Game Development Reference
In-Depth Information
Comparison Operators
The condition in the header of an if instruction is an expression that returns a truth value: yes or no .
When the outcome of the expression is yes , the body of the if instruction is executed. In these
conditions, you're allowed to use comparison operators. The following operators are available:
<
Less than
<=
Less than or equal to
>
Greater than
>=
Greater than or equal to
===
Equal to
!==
Not equal to
These operators may be used between any two numbers. On the left side and the right side of
these operators, you may put constant values, variables, or complete expressions with addition,
multiplication, or whatever you want. You test the equality of two values using a triple equals sign
( === ). This is very different from a single equals sign, which denotes an assignment. The difference
between these two operators is very important:
x = 5; means: assign the value 5 to x .
x === 5 means: is x equal to 5?
Because you have seen single-equals and triple-equals operators, you might wonder if there is also
a double-equals operator. There is. The double-equals operator also compares values, but if those
values aren't of the same type, this operator converts one of the values such that the types match.

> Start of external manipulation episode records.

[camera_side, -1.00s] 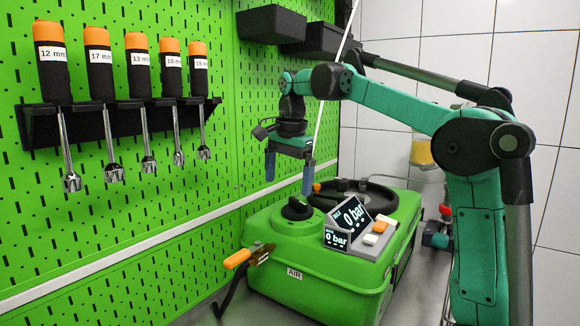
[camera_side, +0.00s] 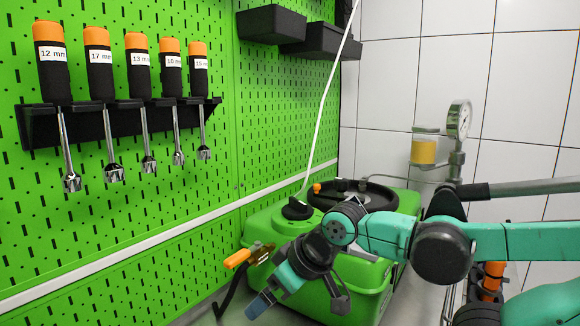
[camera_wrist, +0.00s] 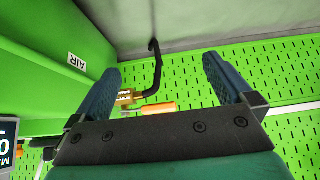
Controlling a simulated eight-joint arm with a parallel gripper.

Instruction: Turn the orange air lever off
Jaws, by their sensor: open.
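The orange air lever (camera_side: 237,259) sits on a brass valve (camera_side: 260,252) at the near left end of the green pump (camera_side: 330,292). It points left, away from the pump. My gripper (camera_side: 260,304) is below and right of the lever in the side view, fingers pointing down-left, apart from it. In the wrist view my gripper (camera_wrist: 161,66) is open and empty. The lever (camera_wrist: 158,108) shows between the two blue fingers, lying across the view. The valve (camera_wrist: 125,97) is close beside the left finger in that picture. My wrist hides the pump's displays in the side view.
A black hose (camera_side: 228,296) hangs below the valve; it also shows in the wrist view (camera_wrist: 155,68). The green pegboard (camera_side: 130,220) is close on the left, with several orange-handled socket tools (camera_side: 99,70) on a rack. A pressure gauge (camera_side: 459,120) stands behind.

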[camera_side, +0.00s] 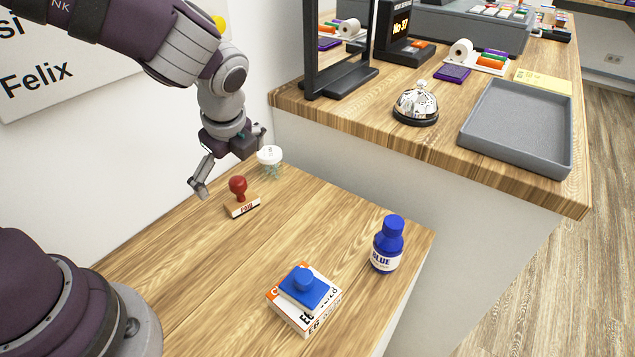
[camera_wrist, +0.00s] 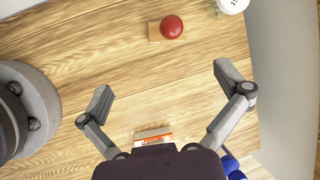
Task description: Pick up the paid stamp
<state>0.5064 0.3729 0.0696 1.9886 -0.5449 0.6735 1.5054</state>
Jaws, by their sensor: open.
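The paid stamp (camera_side: 240,203) stands upright on the wooden desk, with a round red handle and a wooden block whose side reads "PAID". In the wrist view its red knob (camera_wrist: 172,27) shows near the top, with part of the block left of it. My gripper (camera_side: 232,164) is open and empty, above the desk near the stamp, apart from it. In the wrist view the spread fingers (camera_wrist: 163,82) have bare desk between them, and the stamp lies beyond their tips.
A white-lidded jar (camera_side: 269,157) stands close behind the paid stamp. The higher counter beyond holds a bell (camera_side: 416,104), a grey tray (camera_side: 478,137) and a dark-framed panel. Desk between paid stamp and box is clear.

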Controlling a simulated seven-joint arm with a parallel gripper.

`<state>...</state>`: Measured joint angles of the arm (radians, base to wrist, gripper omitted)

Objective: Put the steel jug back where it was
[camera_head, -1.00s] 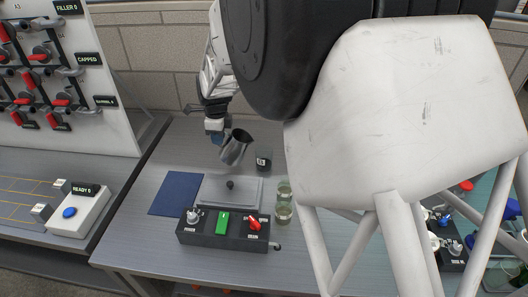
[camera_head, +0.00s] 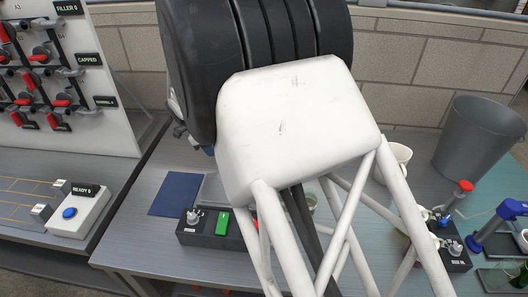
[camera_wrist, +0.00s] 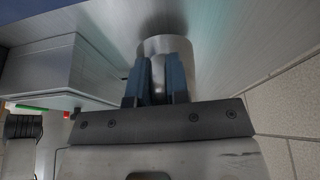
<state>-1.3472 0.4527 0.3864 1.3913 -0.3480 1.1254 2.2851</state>
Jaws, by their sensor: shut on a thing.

Such a conversion sounds like it could be useful, but it leads to some strange behavior. Here are a
few examples:
'' == '0' // false
0 == '' // true!
0 == '0' // true!
The triple-equals operator would return false in all three cases because the types are different.
Generally, it's best to avoid the double-equals operator. The triple-equals operator is much more
predictable, which leads to fewer bugs and errors when you use it in your program.
Caution Chances are, you'll encounter the double-equals operator quite often in existing JavaScript
libraries or code snippets. Programming habits are hard to change.